Justice Minister Moshe Nissim said Monday that Demjanjuk would be tried in the Jerusalem district court by panel of three judges headed by a Justice of the Supreme Court. While the Attorney General’s office and the police are preparing the charge sheet, other officials are deciding on where the trial will take place.

The venue must be dignified enough to serve as a court and large enough to accommodate the large number of people, including hundreds of foreign reporters, expected to view the trial. Justice Ministry personnel have inspected and found suitable for sue in the Demjanjuk trial the bullet-proof glass box which encased stand at which Eichmann sat during his trial. It has been preserved as an exhibit at the Kibbutz Lochamei Hagetaot Museum.

Demjanjuk will probably be held during the preparations for his trial, including his interrogation by the police for preparation of the charge sheet — which may take several months — in the same special cell at the Ramle Prison which housed Eichmann.

His prison guards will probably be chosen from a panel of individuals who have had no connection with the Nazis, either directly in their own person or through members of their family, to avoid the possibility of personal revenge.

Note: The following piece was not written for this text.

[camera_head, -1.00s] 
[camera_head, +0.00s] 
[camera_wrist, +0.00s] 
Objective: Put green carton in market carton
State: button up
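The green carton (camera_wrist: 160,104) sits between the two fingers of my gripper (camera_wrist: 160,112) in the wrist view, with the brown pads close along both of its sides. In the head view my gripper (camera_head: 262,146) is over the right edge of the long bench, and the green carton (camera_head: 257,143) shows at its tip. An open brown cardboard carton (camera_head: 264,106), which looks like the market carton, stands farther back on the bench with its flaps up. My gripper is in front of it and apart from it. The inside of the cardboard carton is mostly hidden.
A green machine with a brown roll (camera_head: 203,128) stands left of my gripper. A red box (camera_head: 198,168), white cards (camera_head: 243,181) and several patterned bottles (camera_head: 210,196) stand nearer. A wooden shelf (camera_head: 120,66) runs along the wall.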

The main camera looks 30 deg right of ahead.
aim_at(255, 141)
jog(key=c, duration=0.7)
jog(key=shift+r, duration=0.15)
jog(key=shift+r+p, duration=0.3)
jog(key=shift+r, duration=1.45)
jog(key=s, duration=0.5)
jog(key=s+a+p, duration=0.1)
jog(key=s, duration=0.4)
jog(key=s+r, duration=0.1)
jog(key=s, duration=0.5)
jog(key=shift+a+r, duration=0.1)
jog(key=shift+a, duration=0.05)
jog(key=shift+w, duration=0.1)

But the question of who will represent Demjanjuk is still to be settled. Under Israeli law, only lawyers registered in Israel may plead in Israeli courts. It will not be easy to find a local attorney ready to undertake the defense of Demjanjuk, and the accused war criminal may request an attorney from abroad.

In the case of Eichmann, a special law was passed to enable a West German attorney, Robert Servatius, to appear in the Jerusalem court to defend him.